Reproduce each line of the material precisely.
##### EXERCISE DATA #####
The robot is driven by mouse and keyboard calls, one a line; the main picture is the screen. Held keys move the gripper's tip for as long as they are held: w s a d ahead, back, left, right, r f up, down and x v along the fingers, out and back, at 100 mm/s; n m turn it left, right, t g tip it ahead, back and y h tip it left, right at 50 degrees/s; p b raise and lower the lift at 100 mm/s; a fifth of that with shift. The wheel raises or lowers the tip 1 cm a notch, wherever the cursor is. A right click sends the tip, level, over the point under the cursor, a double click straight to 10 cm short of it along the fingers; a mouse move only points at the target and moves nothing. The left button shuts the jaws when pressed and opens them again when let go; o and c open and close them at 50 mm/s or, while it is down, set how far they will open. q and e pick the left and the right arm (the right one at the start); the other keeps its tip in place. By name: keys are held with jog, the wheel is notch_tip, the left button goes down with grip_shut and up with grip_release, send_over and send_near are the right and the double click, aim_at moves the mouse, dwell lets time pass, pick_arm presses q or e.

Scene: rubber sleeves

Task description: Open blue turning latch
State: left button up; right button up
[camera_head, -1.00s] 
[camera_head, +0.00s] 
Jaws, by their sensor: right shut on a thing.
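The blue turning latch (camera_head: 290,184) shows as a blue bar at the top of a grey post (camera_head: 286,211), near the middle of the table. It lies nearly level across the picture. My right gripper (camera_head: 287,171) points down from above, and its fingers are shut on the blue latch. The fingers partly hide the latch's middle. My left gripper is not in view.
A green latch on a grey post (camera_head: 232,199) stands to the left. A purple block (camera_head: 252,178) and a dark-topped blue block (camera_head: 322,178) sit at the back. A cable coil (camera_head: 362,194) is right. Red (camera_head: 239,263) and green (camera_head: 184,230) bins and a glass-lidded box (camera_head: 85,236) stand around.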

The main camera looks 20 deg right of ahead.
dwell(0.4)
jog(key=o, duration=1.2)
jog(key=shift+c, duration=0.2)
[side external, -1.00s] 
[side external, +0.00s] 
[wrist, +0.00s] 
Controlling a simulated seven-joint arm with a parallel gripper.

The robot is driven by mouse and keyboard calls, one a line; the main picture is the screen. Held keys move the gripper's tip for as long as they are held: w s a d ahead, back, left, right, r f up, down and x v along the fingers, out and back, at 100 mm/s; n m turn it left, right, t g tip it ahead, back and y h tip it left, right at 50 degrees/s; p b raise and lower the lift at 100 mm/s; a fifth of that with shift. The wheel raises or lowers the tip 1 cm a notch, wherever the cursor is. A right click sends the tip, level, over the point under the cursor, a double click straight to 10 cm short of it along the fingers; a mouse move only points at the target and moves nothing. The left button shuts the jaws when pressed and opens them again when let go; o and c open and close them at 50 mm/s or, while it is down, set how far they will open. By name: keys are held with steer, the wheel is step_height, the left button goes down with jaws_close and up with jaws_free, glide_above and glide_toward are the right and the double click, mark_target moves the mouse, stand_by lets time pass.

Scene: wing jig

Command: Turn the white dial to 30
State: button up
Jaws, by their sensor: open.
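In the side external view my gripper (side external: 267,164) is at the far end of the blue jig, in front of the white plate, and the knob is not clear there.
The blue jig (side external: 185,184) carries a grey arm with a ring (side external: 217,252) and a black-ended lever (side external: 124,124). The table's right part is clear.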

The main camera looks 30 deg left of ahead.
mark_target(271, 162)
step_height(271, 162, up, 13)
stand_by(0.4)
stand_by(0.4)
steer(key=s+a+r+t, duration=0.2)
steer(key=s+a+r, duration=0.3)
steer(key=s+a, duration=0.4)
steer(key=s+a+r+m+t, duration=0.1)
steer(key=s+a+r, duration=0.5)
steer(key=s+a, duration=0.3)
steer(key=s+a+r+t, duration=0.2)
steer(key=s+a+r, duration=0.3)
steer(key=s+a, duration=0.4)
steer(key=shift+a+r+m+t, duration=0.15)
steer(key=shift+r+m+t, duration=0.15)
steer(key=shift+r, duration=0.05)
#####
* COMPLETE RESPONSE:
The robot is driven by mouse and keyboard calls, one a line; the main picture is the screen. Held keys move the gripper's tip for as long as they are held: w s a d ahead, back, left, right, r f up, down and x v along the fingers, out and back, at 100 mm/s; n m turn it left, right, t g tip it ahead, back and y h tip it left, right at 50 degrees/s; p b raise and lower the lift at 100 mm/s; a fifth of that with shift. The wheel raises or lowers the tip 1 cm a notch, wherever the cursor is. A right click sends the tip, level, over the point under the cursor, a double click straight to 10 cm short of it along the fingers; a mouse move only points at the target and moves nothing. The left button shuts the jaws when pressed and opens them again when let go; o and c open and close them at 50 mm/s or, while it is down, set how far they will open. q and e pick the left and the right arm (the right one at the start); the other keeps its tip in place. By name: keys are held with jog, the wheel is notch_tip, the left button goes down with grip_shut and up with grip_release, send_over and send_near are the right and the double click, aim_at moves the mouse, dwell lets time pass, pick_arm presses q or e.

Scene: rubber sleeves

Task description: Open blue turning latch
State: left button up; right button up
[camera_head, -1.00s] 
[camera_head, +0.00s] 
Jaws, by their sensor: right shut on a thing.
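The blue turning latch (camera_head: 290,184) shows as a blue bar at the top of a grey post (camera_head: 286,211), near the middle of the table. It lies nearly level across the picture. My right gripper (camera_head: 287,171) points down from above, and its fingers are shut on the blue latch. The fingers partly hide the latch's middle. My left gripper is not in view.
A green latch on a grey post (camera_head: 232,199) stands to the left. A purple block (camera_head: 252,178) and a dark-topped blue block (camera_head: 322,178) sit at the back. A cable coil (camera_head: 362,194) is right. Red (camera_head: 239,263) and green (camera_head: 184,230) bins and a glass-lidded box (camera_head: 85,236) stand around.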

The main camera looks 20 deg right of ahead.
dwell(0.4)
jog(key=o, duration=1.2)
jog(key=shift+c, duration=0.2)
[side external, -1.00s] 
[side external, +0.00s] 
[wrist, +0.00s] 
Controlling a simulated seven-joint arm with a parallel gripper.

The robot is driven by mouse and keyboard calls, one a line; the main picture is the screen. Held keys move the gripper's tip for as long as they are held: w s a d ahead, back, left, right, r f up, down and x v along the fingers, out and back, at 100 mm/s; n m turn it left, right, t g tip it ahead, back and y h tip it left, right at 50 degrees/s; p b raise and lower the lift at 100 mm/s; a fifth of that with shift. The wheel raises or lowers the tip 1 cm a notch, wherever the cursor is. A right click sends the tip, level, over the point under the cursor, a double click straight to 10 cm short of it along the fingers; a mouse move only points at the target and moves nothing. The left button shuts the jaws when pressed and opens them again when let go; o and c open and close them at 50 mm/s or, while it is down, set how far they will open. By name: keys are held with steer, the wheel is step_height, the left button goes down with jaws_close and up with jaws_free, glide_above and glide_toward are the right and the double click, mark_target moves the mouse, stand_by lets time pass.

Scene: wing jig

Command: Turn the white dial to 30
State: button up
Jaws, by their sensor: open.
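In the side external view my gripper (side external: 267,164) is at the far end of the blue jig, in front of the white plate, and the knob is not clear there.
The blue jig (side external: 185,184) carries a grey arm with a ring (side external: 217,252) and a black-ended lever (side external: 124,124). The table's right part is clear.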

The main camera looks 30 deg left of ahead.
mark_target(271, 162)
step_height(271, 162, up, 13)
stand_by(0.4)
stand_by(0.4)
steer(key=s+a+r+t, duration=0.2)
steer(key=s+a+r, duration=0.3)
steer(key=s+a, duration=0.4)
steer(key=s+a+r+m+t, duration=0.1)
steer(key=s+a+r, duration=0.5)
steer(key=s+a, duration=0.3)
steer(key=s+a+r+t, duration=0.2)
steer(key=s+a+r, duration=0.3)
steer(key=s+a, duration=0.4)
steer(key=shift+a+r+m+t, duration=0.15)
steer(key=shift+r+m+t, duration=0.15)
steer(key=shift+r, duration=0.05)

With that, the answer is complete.